◆ Short task
Transcribe every line exactly and omit anything that is a picture.

— Begin —

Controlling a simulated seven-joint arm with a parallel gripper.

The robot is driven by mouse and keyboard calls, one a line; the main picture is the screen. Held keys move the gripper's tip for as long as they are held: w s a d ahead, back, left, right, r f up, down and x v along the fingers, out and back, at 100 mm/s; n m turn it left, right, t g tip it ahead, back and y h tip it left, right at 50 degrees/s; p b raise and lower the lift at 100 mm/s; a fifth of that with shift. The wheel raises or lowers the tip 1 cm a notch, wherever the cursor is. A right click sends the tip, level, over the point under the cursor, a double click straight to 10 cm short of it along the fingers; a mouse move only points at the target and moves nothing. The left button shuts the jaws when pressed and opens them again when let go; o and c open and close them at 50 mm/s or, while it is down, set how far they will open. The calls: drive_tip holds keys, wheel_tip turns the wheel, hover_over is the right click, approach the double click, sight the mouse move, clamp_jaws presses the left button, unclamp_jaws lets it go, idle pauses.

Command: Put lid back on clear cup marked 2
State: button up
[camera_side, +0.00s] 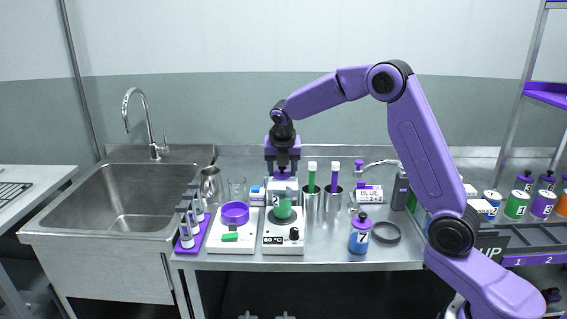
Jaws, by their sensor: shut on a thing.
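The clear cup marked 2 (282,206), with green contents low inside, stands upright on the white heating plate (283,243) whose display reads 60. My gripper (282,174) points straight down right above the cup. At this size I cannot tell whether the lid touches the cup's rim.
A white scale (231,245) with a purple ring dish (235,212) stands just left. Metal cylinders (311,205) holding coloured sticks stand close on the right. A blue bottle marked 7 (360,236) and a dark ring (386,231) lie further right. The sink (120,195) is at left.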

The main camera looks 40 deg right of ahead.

— End —

◆ The completed task
Controlling a simulated seven-joint arm with a parallel gripper.

The robot is driven by mouse and keyboard calls, one a line; the main picture is the screen. Held keys move the gripper's tip for as long as they are held: w s a d ahead, back, left, right, r f up, down and x v along the fingers, out and back, at 100 mm/s; n m turn it left, right, t g tip it ahead, back and y h tip it left, right at 50 degrees/s; p b raise and lower the lift at 100 mm/s; a fifth of that with shift. The wheel raises or lowers the tip 1 cm a notch, wherever the cursor is. A right click sends the tip, level, over the point under the cursor, a double click straight to 10 cm short of it along the fingers; a mouse move only points at the target and moves nothing. The left button shuts the jaws when pressed and opens them again when let go; o and c open and close them at 50 mm/s or, while it is down, set how far they will open. The calls: drive_tip holds keys, wheel_tip turns the wheel, hover_over is the right click, approach the double click, sight the mouse move, clamp_jaws presses the left button, unclamp_jaws lets it go, idle pauses.

Command: Put lid back on clear cup marked 2
State: button up
[camera_side, +0.00s] 
Jaws, by their sensor: shut on a thing.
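The clear cup marked 2 (282,206), with green contents low inside, stands upright on the white heating plate (283,243) whose display reads 60. My gripper (282,174) points straight down right above the cup. At this size I cannot tell whether the lid touches the cup's rim.
A white scale (231,245) with a purple ring dish (235,212) stands just left. Metal cylinders (311,205) holding coloured sticks stand close on the right. A blue bottle marked 7 (360,236) and a dark ring (386,231) lie further right. The sink (120,195) is at left.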

The main camera looks 40 deg right of ahead.

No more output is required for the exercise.